IRELAND'S dramatic success in getting back into the bond markets threatens to cost us a deal on our debt.
Finance Minister Michael Noonan will return today with the praise of ministers, central bankers and bailout officials ringing in his ears.
But this won't disguise the fact that he is coming back empty-handed.
In Cyprus, the Irish Government and people got our by-now ritual pat on the back from top officials.
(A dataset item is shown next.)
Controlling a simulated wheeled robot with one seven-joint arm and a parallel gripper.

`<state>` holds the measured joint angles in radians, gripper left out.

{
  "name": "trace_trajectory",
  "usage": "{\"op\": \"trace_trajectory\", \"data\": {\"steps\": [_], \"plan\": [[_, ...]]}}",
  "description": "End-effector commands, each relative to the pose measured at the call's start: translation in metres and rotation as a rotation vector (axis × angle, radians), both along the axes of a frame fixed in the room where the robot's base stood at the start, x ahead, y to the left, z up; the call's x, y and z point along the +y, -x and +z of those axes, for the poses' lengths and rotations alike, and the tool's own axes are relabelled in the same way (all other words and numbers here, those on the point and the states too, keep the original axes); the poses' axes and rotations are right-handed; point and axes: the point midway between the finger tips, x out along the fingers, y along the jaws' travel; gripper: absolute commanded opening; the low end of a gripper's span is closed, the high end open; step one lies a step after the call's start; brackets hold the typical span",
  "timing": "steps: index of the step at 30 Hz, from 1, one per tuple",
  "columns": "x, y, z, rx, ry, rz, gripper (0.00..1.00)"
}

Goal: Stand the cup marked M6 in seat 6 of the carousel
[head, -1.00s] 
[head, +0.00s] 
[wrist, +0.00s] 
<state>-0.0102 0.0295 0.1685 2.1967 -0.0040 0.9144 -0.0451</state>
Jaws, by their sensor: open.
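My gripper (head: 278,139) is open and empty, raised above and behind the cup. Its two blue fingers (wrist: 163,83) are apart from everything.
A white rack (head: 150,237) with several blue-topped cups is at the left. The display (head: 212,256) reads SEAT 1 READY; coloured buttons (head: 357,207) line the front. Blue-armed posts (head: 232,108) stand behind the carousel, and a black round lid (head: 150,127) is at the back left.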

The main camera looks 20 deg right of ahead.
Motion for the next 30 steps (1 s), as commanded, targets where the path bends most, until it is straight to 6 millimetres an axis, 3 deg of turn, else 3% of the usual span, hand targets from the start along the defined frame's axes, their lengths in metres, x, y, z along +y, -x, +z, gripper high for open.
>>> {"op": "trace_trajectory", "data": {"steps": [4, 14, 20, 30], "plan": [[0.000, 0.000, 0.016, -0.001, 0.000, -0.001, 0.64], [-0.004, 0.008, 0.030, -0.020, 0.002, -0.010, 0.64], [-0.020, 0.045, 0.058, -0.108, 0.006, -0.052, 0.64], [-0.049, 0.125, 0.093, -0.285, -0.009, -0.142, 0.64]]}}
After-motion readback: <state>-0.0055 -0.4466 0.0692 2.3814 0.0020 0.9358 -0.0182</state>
But there is no deal on our debt.
Mr Noonan likes to remind listeners that his country is meeting 120 out of 120 conditions imposed under the bailout.
That we are back in the markets ahead of schedule and building real momentum as a borrower, with an increasingly wide and diverse investor base, is a good news story that is begging to be built on.
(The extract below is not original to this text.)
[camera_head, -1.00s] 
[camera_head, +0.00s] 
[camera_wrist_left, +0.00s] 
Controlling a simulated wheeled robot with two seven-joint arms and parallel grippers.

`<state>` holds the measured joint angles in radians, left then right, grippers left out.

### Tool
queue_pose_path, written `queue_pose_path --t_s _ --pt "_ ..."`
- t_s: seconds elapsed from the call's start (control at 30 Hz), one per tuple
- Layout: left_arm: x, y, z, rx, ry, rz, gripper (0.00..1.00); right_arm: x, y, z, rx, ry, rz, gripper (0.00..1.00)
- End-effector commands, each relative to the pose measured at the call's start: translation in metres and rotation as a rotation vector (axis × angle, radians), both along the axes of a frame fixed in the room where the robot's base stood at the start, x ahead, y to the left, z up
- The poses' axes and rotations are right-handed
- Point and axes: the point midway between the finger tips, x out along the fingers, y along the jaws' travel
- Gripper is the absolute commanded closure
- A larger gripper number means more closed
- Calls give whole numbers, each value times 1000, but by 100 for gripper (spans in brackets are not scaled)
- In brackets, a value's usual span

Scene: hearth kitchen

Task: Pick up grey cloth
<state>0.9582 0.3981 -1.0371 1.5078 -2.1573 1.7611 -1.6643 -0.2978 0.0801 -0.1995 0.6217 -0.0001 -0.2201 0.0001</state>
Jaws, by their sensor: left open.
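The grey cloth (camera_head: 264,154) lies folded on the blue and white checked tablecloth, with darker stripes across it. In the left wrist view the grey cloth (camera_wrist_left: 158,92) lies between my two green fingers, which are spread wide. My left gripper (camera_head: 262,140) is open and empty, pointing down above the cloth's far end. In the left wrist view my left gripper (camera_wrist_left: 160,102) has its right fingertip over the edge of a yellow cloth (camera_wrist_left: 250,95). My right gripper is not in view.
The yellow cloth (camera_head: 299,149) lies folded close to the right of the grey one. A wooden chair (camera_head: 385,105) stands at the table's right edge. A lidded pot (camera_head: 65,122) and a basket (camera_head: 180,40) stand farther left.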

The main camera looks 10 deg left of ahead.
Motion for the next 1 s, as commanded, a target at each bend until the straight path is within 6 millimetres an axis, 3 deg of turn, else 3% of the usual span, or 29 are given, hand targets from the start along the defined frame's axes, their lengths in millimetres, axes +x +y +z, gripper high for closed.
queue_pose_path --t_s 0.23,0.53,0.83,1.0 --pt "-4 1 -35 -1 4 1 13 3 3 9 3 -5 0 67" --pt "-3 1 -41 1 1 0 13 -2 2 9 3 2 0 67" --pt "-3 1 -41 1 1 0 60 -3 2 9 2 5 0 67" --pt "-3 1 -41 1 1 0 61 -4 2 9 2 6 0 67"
Instead, a deal on our debt risks being parked because the country is no longer seen as enough of a basket case to warrant immediate action.
It is now becoming increasingly clear that Ireland's status as the 'best boy in the class' is now part of the problem.
That is a huge danger.
The experience of the past four years is that unless it is faced with dramatic danger, the European leadership is painfully slow to take any kind of action.
Right back to the start of the crisis, the approach has been characterised by doing just enough, just on time, to avoid collapse.
This has been a disaster, sapping growth, confidence and jobs. The eurozone has been bashed from one unanticipated crisis to the next -- never managing to get out ahead of its problems.
Now Ireland is looking for something different -- a proactive approach to make things better by tackling the legacy-debt question.
Ireland wants to cut the disastrous connection between losses at banks and the national debt.
The Government wants to achieve a one-off and dramatic drop in the ratio of this country's debt.
Such an outcome could be a game-changer, rallying the private sector to lend to Ireland while removing any need for a future that includes the troika.
In public, everyone is happy to agree with that assessment.
In June, the leaders of the eurozone promised this -- but so far it has still not happened.
The latest talks in Nicosia suggest that the timing of any deal could now drift on for weeks -- or even months.
Problems in Spain are the immediate issue.
That is partly because a deal for Spain would be the model for any Irish deal -- but partly too because the threat of crisis there crowds Ireland off the top of the agenda.
In fact, it seems as if Ireland does not threaten crisis. As long as we can be held up as an example of a successful work in progress, then there is no hurry among our partners abroad to finish the project.
It's the only way to explain how the lavish praise heaped on this country for our efforts to raise ourselves is not leading to action.